Secondly, the fairness of the credit derivatives’ regulations is discussed. Currently, different financial institutions treat differently the credit derivatives considered as the same type under the Bank Act, the Securities and Exchange Act, and Foreign Exchange Transaction Act. To improve such a situation, a method to regulate the credit derivates by the counterparty or the underlying assets is proposed.
Thirdly, methods to promote the credit derivatives are examined. For banks, in preparation for the new Basel accord scheduled to be implemented in early 2008, it is suggested that in calculating the BIS capital adequacy ratio, they actively implement the method applying the risk weight in priority utilizing the credit derivatives. As to securities companies, insurance companies, and indirect investment vehicles, the expansion of the credit derivatives transaction was proposed. On the other hand, continuing acceptance, instead of accepting once, of the supervisory authorities’ plan to utilize the synthetic CDO structure, so that the credit derivatives can be utilized actively after the asset securitization, is proposed.
Fourthly, the study of plan to intensify customer protection with respect to the credit derivatives examined. First of all, strengthening the transparency of the regulations to solve the problems caused by the vague regulations relating to credit derivatives transactions was proposed. It was proposed to clarify the position of the supervisory authorities with respect to the brokerage and cross border transactions, which foreign financial institutions directly engage in.
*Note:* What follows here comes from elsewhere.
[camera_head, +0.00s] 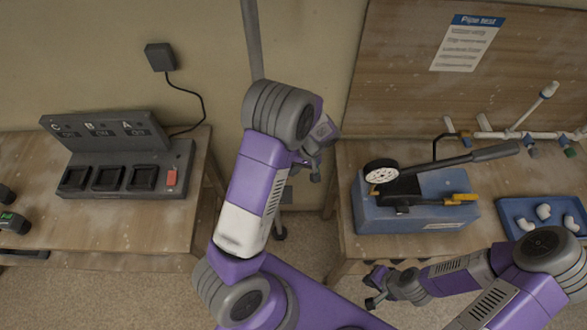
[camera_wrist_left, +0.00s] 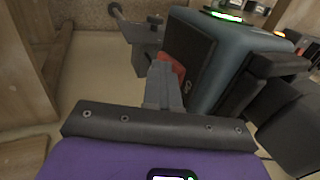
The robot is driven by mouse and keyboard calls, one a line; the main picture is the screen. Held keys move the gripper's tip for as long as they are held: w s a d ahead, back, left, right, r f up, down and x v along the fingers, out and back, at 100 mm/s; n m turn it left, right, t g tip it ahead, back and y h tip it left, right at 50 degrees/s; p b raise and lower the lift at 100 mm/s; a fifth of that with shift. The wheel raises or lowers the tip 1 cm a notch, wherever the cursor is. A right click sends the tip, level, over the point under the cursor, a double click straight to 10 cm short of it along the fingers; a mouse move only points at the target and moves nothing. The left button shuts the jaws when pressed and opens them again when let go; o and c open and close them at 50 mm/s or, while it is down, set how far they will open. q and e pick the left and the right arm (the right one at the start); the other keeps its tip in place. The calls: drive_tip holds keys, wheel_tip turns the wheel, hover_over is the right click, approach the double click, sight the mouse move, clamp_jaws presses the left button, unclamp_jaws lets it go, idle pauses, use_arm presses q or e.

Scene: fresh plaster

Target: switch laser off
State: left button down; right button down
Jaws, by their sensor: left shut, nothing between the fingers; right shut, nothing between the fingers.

In addition, it was proposed to strengthen the obligation to notify any inherent risks in credit derivatives transactions and qualification test, as well as enhancing the disclosure requirements. The necessity to prevent the overuse of special regulations of the Debtor Rehabilitation and Bankruptcy Law to protect the contracting parties and third parties was proposed as well.
Chapter Nine is the conclusion of this paper. This chapter summarizes each chapter’s focus and presents the limits of this research, as well as the future direction for the research.